Shapiro: Well, there's largely two types of issues. There's one, just infrastructure that comes with a 20-year building in a cold-weather environment. We're doing that all the time. Two would be, what are the upgrades, the adaptations to a building to prepare it to be a fitting and first-class environment and a cutting-edge entertainment environment for fans for the next 20 years. Those are things we'll continue to work on. During this season, maybe even early in the season, we'll have an enhancement to demonstrate to our fans and roll out. And then, at some point in the next year, we'll hopefully start to create and execute plans that start to adapt the building to the future.
MLB.com: The organization, team and its fan base got a taste of the playoffs last year. How confident are you that with the way things went last summer -- and with what you were able to do this winter -- that this is sustainable and wasn't just a one-year, one-game postseason experience?

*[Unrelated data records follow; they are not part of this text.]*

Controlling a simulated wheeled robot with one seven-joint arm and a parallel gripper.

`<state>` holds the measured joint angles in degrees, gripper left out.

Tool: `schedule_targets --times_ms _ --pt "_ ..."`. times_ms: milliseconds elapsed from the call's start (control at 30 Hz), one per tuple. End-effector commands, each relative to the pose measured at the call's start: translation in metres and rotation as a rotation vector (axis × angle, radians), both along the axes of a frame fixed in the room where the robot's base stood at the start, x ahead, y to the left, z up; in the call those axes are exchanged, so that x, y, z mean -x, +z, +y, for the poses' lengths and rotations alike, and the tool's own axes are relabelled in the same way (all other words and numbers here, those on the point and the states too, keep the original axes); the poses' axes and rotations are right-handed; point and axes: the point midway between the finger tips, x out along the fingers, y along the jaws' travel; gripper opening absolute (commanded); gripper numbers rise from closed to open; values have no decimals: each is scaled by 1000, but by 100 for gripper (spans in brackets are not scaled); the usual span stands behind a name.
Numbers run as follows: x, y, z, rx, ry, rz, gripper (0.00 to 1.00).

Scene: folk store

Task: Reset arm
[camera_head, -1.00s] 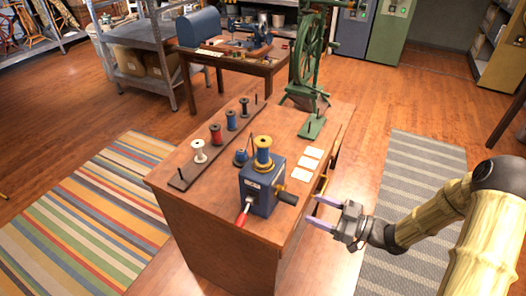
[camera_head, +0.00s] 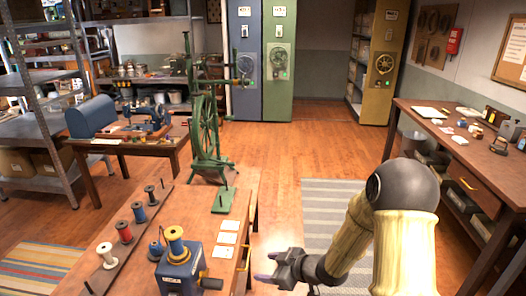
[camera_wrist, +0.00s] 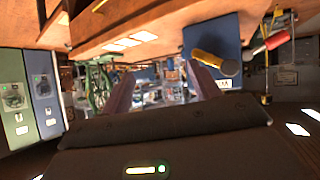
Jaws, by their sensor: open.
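My gripper (camera_head: 268,279) is at the lower middle of the head view, just right of the wooden workbench (camera_head: 243,205). Its fingers point left toward the bench side. In the wrist view the two purple-grey fingers (camera_wrist: 160,95) stand apart with nothing between them. My arm is bent, with its elbow raised at the right.
A rack of spools (camera_head: 122,233) and white cards (camera_head: 229,225) lie on the bench. A green spinning wheel (camera_head: 207,140) stands behind. A long table (camera_head: 455,150) is at the right. Open floor and a grey striped rug (camera_head: 335,205) lie between.

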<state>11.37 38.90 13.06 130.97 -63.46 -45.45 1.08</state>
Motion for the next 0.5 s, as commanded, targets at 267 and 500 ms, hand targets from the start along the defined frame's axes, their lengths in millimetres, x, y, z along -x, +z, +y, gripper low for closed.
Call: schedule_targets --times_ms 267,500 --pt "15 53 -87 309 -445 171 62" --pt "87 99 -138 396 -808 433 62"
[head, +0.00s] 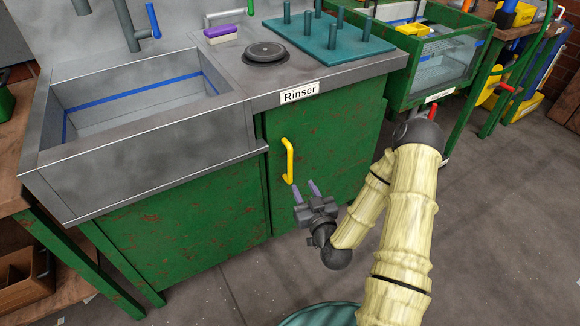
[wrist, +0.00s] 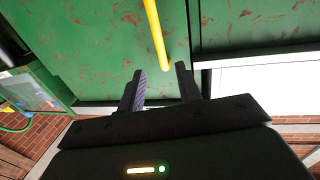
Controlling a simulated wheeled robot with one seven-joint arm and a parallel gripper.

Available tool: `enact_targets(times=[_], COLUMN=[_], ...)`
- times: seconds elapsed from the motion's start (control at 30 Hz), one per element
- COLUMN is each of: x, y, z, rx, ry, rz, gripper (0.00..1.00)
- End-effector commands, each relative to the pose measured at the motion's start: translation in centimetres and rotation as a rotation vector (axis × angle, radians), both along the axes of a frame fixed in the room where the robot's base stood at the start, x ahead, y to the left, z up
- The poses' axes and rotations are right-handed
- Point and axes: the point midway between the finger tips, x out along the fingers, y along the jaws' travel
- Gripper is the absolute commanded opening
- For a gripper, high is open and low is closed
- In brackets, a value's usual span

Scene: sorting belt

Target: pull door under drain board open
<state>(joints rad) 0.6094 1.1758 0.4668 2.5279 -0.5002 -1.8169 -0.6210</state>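The green, rust-flecked door (head: 335,140) sits under the teal drain board (head: 328,38) and looks shut. Its yellow vertical handle (head: 289,160) is near the door's left edge. My gripper (head: 306,188) is in front of the door, a little below and to the right of the handle's lower end in the head view. In the wrist view, my open gripper (wrist: 160,78) points at the green door (wrist: 100,45). The yellow handle (wrist: 156,35) runs down toward the space between the fingers. No contact with the handle is visible.
A green-framed glass tank (head: 445,62) stands to the right of the cabinet. A wooden shelf with a brown box (head: 22,278) is at lower left.

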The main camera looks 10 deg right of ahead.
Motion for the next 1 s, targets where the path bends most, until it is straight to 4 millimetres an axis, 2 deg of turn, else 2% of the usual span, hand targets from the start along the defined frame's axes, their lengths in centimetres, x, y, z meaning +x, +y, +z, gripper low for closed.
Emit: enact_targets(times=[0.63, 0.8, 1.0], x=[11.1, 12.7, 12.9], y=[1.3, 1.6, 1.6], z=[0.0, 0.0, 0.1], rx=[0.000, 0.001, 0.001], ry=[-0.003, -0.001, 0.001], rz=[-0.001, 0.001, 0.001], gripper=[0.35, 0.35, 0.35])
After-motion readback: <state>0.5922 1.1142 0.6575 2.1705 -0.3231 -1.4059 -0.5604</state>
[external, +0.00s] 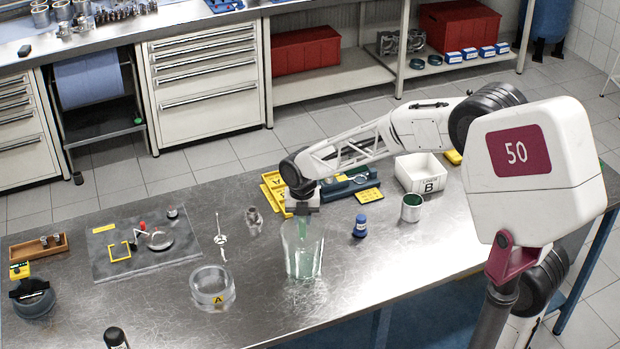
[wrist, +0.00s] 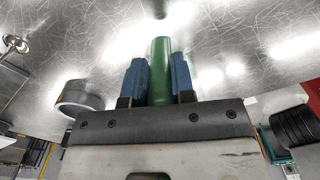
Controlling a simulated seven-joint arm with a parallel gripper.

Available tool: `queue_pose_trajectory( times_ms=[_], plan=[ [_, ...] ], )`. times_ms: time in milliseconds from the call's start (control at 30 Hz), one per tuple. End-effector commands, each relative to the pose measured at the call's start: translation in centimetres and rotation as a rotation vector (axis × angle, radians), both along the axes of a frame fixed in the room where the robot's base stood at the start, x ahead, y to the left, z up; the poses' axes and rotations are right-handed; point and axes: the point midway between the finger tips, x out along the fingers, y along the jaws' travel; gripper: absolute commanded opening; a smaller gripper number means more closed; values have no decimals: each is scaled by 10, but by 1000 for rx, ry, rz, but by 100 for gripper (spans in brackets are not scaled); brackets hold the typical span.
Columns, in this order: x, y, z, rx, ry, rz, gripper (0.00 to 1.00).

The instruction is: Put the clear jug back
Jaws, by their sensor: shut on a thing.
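The clear jug (external: 303,262) is upright at the front middle of the metal bench. I cannot tell whether its base touches the bench. My gripper (external: 303,211) is at the jug's top, on its far side. In the wrist view my gripper's blue fingers (wrist: 158,80) are shut on a green bar (wrist: 160,70), which looks like the jug's handle. The green also shows through the clear wall in the external view. The jug's clear body is hard to make out in the wrist view.
A clear ring-shaped holder marked A (external: 212,287) stands left of the jug. A small blue bottle (external: 360,227) and a green-topped tin (external: 411,208) stand right. A white bin marked B (external: 420,173) is behind. A grey mat with parts (external: 110,265) lies left. Bare bench lies front right.

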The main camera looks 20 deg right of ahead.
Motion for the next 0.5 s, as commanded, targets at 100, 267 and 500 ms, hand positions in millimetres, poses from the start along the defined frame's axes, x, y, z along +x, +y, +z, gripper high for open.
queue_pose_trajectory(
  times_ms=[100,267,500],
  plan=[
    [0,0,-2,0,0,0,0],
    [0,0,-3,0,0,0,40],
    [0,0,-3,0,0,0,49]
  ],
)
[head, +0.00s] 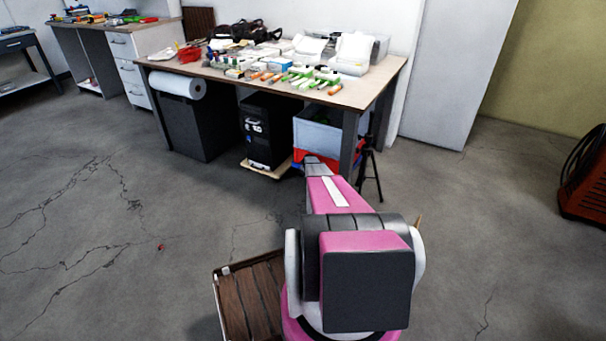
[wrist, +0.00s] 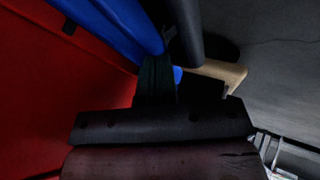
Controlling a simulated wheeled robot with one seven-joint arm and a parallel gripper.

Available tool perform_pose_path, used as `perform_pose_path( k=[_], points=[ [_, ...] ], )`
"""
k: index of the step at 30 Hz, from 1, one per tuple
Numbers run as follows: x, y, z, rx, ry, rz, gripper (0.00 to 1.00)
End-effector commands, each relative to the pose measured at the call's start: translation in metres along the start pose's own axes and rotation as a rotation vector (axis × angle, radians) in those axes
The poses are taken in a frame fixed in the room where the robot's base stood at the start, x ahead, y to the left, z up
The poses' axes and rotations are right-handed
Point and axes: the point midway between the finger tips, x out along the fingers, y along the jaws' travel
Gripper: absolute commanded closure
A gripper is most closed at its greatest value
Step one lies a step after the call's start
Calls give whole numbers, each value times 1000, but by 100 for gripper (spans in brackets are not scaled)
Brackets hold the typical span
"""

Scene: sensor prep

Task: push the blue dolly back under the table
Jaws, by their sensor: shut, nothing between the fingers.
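The blue dolly (wrist: 122,24) shows in the wrist view as a blue edge at the top, beside a broad red surface (wrist: 50,90). My gripper (wrist: 158,78) is shut and empty, with its dark fingers at or very close to the blue edge; I cannot tell whether they touch. In the head view my pink arm reaches to the front right of the table (head: 225,80). A grey-blue crate (head: 318,138) stands under there, with red below it. My arm and the table leg hide most of the dolly in that view.
A black computer tower (head: 266,130) stands on a wooden dolly (head: 265,171) left of the crate. A dark cabinet (head: 198,125) stands further left. A black tripod (head: 371,170) is close by the right table leg (head: 349,145).

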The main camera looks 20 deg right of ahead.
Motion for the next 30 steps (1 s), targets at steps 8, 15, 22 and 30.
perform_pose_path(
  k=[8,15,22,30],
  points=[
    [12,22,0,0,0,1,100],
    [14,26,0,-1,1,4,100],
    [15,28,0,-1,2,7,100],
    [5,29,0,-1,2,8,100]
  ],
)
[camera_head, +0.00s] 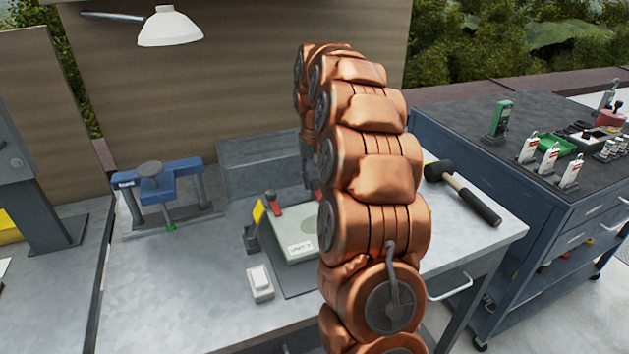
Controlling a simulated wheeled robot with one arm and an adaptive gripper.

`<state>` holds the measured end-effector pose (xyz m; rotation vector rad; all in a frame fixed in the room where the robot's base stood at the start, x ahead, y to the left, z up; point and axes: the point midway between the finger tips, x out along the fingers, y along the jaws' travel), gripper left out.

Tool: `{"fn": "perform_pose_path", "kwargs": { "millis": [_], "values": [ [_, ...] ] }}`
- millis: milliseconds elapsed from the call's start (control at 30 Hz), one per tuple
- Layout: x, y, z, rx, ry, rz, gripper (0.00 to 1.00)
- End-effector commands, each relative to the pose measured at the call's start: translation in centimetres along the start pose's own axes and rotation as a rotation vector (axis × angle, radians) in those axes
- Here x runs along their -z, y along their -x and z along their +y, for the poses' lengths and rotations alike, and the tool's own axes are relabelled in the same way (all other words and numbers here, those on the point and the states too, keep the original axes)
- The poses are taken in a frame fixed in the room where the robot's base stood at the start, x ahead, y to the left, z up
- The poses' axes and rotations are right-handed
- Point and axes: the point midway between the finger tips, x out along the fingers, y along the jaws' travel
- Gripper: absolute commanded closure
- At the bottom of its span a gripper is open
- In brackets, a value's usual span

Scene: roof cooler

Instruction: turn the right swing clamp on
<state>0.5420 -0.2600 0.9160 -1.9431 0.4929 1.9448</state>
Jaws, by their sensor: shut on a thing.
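The right swing clamp (317,194) shows only as a small red-tipped part at the back of the fixture, mostly hidden behind my arm. The left swing clamp (274,206), with a red tip, stands at the back left of the pale labelled unit (292,253). My gripper (308,178) shows as a dark grey sliver beside my copper arm, just above the right clamp. It is shut on the right clamp, though its fingertips are largely hidden. The clamp's exact angle cannot be told.
A yellow flag on a dark post (250,238) stands left of the unit, with a white switch box (260,282) in front. A blue press-like stand (160,190) is further left. A black-headed mallet (465,193) lies right of my arm. The bench's left-middle is clear.

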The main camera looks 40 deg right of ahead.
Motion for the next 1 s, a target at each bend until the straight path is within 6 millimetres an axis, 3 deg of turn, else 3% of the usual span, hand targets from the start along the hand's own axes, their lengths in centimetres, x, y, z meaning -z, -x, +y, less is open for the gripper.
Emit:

Shapiro: Our jobs are to always worry, so we tend to spend more time focusing on what could go wrong than what will go right. But I do feel like last year will have a transferable impact on this year, that the understanding of the power of leadership, whether it be the lessons that Jason Giambi imparted or what Tito brought to our team, or the emergence of young players like Yan Gomes and Corey Kluber, among others. We're going to have a group of players who come in here with a better understanding of what it takes to win, what it takes to play in October, and we're going to have that opportunity to again come to Spring Training with a team that's capable of winning in the playoffs and winning the last game in October. That's what we hope to do every year.